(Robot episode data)
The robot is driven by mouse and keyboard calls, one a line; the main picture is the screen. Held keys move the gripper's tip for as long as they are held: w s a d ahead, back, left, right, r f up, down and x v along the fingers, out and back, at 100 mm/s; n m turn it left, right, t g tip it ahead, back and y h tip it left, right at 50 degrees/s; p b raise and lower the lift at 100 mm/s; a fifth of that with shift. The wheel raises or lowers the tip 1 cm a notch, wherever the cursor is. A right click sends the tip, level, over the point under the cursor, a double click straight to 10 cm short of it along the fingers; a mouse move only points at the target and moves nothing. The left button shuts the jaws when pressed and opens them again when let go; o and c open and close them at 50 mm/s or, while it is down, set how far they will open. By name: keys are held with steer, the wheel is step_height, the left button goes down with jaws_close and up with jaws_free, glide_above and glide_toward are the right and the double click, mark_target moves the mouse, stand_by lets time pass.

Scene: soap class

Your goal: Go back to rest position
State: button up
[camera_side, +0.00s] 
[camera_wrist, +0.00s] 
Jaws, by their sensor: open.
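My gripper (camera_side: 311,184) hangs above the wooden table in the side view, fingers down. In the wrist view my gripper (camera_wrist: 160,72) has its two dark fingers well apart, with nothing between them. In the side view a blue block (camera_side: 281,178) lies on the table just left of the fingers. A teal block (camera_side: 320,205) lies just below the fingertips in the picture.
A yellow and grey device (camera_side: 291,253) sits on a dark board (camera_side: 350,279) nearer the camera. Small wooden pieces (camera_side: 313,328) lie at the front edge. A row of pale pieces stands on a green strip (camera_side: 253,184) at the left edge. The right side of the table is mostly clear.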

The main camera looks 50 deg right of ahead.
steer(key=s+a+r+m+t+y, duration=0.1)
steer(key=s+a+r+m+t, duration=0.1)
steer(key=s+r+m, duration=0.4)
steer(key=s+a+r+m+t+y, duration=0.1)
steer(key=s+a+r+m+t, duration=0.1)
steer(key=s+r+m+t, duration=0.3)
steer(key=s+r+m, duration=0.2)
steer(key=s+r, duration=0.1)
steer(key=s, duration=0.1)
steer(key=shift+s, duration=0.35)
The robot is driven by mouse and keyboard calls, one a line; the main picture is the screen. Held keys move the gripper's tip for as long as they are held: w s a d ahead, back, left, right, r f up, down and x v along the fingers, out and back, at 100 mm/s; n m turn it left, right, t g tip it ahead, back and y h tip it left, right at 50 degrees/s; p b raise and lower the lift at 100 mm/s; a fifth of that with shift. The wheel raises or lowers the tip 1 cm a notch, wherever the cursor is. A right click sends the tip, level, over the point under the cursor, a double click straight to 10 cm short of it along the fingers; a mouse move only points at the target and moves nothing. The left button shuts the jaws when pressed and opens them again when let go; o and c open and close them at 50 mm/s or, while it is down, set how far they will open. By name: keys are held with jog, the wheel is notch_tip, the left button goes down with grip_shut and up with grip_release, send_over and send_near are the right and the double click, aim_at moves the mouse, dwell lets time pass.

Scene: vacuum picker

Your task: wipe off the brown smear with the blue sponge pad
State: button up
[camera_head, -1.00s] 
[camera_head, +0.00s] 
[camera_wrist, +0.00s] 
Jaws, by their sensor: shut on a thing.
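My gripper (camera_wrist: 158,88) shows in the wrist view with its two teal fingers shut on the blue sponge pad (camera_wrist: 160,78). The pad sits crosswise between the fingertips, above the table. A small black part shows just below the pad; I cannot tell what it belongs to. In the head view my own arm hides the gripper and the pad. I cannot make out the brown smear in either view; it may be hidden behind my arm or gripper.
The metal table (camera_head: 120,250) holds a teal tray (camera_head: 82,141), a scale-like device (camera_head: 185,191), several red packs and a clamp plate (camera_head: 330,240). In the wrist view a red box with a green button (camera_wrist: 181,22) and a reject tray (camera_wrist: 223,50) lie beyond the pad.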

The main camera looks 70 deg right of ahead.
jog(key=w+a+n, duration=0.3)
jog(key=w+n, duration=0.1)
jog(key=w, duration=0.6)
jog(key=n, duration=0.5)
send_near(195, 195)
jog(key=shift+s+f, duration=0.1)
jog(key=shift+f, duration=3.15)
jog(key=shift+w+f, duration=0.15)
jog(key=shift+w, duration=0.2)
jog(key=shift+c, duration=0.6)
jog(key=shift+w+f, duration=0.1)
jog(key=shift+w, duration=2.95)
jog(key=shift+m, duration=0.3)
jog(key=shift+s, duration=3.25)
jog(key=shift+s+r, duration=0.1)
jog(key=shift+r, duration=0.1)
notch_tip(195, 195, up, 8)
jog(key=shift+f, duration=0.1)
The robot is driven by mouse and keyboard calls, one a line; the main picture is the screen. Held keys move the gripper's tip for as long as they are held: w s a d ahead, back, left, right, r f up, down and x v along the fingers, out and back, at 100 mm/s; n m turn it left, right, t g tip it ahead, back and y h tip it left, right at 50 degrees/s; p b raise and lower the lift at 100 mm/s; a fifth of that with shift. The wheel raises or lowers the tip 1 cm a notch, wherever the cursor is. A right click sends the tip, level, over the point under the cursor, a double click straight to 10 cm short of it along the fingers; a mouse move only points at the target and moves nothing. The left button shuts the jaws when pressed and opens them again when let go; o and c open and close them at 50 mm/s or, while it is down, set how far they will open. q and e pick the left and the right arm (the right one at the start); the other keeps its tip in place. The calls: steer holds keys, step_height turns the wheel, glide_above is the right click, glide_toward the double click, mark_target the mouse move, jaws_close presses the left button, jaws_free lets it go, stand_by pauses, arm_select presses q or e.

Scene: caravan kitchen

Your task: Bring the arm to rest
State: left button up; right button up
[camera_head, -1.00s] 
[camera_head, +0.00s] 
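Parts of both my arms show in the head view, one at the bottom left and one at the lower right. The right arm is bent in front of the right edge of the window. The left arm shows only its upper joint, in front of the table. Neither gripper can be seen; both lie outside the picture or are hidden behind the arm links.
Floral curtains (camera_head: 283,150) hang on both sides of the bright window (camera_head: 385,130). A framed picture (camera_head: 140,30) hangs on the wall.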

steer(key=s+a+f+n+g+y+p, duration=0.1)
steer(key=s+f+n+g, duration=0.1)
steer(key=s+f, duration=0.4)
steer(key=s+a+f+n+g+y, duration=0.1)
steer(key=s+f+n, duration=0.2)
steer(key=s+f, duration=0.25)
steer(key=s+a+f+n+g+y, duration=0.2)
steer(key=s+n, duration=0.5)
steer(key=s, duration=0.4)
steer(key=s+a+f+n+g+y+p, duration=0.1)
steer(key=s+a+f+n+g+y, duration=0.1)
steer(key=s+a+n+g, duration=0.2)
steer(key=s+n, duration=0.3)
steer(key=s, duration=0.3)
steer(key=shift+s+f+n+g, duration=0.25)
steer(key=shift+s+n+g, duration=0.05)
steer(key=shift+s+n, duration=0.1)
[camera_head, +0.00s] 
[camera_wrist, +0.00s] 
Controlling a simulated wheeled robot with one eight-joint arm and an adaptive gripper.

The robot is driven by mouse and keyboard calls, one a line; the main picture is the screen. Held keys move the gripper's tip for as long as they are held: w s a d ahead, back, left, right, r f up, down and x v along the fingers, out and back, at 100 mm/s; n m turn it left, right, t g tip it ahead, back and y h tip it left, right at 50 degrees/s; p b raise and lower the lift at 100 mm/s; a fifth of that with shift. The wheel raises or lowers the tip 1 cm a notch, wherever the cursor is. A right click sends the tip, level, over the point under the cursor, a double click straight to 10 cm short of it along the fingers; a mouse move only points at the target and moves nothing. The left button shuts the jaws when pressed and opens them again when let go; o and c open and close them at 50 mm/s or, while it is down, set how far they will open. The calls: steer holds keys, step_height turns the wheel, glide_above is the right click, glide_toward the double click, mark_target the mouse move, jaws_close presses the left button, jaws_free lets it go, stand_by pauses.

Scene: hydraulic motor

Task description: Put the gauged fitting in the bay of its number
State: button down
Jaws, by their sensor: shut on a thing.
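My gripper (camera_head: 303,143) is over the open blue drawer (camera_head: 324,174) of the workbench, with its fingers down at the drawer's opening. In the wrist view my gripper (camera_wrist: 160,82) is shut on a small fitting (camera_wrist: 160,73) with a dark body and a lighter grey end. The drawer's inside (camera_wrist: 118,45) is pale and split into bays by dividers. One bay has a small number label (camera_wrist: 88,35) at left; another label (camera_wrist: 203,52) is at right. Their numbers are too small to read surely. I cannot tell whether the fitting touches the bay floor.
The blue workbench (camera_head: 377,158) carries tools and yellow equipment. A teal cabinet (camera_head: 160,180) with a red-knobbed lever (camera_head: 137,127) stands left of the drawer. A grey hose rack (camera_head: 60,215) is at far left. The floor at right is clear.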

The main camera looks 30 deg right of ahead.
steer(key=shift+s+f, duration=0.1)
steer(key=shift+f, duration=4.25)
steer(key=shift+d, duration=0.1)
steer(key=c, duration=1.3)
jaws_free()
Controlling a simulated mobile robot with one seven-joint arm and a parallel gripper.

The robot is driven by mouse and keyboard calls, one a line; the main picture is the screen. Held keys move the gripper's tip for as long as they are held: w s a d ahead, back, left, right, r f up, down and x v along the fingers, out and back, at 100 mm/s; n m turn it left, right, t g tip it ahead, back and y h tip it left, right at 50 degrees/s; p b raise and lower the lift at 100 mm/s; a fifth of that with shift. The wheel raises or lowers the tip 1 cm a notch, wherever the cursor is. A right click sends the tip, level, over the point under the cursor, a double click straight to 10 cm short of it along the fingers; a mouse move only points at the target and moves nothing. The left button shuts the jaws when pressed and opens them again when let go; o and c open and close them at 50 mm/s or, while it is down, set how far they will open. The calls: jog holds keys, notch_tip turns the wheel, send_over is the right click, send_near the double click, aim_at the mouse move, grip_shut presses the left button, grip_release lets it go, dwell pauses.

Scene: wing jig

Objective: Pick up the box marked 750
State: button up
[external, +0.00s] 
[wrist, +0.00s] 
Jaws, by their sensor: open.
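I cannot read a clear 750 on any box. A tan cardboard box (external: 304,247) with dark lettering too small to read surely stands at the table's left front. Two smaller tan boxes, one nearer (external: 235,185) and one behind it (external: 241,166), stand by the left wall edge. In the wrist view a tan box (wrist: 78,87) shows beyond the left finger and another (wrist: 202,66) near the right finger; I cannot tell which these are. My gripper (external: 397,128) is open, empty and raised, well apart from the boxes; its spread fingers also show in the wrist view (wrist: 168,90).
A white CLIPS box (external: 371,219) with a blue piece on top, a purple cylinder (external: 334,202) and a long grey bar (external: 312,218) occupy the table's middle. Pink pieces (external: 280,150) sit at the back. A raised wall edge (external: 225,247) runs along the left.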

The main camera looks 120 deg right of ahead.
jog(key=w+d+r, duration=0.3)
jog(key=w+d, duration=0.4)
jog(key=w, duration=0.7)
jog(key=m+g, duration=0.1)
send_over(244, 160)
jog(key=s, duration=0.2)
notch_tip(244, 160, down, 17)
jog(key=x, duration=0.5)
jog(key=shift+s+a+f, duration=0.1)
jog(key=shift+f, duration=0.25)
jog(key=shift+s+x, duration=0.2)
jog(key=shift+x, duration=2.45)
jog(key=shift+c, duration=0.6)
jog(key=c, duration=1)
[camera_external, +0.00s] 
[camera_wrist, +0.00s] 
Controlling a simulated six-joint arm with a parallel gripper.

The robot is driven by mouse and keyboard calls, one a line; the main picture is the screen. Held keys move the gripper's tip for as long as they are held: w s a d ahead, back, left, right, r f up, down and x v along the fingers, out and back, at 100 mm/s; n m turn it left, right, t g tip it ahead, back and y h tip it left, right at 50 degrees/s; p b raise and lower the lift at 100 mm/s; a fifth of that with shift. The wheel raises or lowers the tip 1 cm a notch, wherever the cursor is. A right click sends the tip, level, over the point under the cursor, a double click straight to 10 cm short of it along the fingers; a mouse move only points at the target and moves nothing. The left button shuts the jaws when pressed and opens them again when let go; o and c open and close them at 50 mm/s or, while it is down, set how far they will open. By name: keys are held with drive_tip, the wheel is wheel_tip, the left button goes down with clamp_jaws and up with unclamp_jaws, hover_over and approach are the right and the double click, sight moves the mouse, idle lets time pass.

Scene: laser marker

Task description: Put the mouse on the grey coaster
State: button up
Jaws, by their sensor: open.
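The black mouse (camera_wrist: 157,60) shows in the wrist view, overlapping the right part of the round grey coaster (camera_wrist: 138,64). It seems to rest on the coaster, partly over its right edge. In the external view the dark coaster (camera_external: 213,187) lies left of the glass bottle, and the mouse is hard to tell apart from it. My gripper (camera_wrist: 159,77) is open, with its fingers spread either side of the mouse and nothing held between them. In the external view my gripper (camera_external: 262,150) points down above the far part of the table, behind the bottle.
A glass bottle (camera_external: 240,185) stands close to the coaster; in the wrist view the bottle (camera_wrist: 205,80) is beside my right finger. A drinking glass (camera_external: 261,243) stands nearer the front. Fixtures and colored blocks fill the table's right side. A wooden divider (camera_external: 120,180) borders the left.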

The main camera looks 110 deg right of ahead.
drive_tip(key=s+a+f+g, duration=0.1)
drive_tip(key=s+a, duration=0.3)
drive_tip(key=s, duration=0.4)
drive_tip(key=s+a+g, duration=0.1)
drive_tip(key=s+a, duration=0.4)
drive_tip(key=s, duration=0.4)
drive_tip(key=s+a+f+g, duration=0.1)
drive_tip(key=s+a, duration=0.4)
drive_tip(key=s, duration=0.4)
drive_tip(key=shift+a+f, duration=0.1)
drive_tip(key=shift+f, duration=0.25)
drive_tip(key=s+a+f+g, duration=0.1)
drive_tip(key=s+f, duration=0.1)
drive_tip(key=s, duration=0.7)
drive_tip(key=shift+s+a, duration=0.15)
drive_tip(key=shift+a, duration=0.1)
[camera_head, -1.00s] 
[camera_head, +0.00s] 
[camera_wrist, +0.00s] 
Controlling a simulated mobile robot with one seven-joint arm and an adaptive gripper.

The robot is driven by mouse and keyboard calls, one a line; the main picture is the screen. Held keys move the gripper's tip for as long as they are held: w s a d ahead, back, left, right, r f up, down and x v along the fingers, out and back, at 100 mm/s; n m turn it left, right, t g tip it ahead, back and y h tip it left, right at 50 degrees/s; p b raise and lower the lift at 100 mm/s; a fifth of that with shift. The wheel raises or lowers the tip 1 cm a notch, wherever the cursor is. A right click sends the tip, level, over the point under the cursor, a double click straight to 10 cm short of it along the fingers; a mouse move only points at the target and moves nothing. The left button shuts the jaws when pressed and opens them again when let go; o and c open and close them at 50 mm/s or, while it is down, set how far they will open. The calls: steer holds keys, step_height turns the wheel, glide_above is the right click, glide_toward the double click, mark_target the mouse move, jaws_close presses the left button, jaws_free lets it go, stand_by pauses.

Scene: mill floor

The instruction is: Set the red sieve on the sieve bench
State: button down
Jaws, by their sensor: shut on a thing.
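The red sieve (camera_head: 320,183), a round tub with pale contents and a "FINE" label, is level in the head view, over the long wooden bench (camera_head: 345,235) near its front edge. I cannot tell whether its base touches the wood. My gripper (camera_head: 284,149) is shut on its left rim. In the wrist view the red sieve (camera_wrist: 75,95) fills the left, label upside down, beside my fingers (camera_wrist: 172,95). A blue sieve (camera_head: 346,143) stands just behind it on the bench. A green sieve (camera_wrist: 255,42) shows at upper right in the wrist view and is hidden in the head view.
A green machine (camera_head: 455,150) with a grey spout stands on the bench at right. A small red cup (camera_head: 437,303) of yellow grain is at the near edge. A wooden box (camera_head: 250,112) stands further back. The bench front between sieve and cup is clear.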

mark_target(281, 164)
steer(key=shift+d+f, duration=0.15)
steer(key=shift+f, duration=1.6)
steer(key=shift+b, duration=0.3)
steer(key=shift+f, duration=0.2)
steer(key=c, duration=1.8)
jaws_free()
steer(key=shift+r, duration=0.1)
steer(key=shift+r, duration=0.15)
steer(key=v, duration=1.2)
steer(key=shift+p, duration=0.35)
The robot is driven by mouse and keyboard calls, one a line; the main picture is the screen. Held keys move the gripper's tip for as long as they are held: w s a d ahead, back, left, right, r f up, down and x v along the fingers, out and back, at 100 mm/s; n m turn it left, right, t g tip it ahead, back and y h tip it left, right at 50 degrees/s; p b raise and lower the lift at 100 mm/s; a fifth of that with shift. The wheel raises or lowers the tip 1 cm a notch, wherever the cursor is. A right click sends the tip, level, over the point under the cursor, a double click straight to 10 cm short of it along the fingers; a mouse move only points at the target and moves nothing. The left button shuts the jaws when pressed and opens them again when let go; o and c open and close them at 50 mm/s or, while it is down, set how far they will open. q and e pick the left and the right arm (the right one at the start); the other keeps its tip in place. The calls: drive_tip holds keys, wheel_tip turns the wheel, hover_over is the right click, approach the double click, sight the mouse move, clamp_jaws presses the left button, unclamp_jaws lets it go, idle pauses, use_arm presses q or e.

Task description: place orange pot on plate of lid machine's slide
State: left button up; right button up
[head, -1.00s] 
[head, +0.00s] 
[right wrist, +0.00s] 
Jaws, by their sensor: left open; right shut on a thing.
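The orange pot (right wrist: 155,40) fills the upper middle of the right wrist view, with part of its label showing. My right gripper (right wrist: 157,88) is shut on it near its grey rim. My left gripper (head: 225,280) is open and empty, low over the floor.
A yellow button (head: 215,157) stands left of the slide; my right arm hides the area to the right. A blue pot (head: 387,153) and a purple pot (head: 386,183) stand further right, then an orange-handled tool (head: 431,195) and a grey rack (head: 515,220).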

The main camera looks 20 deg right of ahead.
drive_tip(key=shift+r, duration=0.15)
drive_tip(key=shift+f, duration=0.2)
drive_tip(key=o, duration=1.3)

**Exercise requirements**
Repeat exactly the lines from the one containing "Jaws, by their sensor: left" through the last line of the records above, both included, and nothing else.

**Solution to this task**
Jaws, by their sensor: left open; right shut on a thing.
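The orange pot (right wrist: 155,40) fills the upper middle of the right wrist view, with part of its label showing. My right gripper (right wrist: 157,88) is shut on it near its grey rim. My left gripper (head: 225,280) is open and empty, low over the floor.
A yellow button (head: 215,157) stands left of the slide; my right arm hides the area to the right. A blue pot (head: 387,153) and a purple pot (head: 386,183) stand further right, then an orange-handled tool (head: 431,195) and a grey rack (head: 515,220).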

The main camera looks 20 deg right of ahead.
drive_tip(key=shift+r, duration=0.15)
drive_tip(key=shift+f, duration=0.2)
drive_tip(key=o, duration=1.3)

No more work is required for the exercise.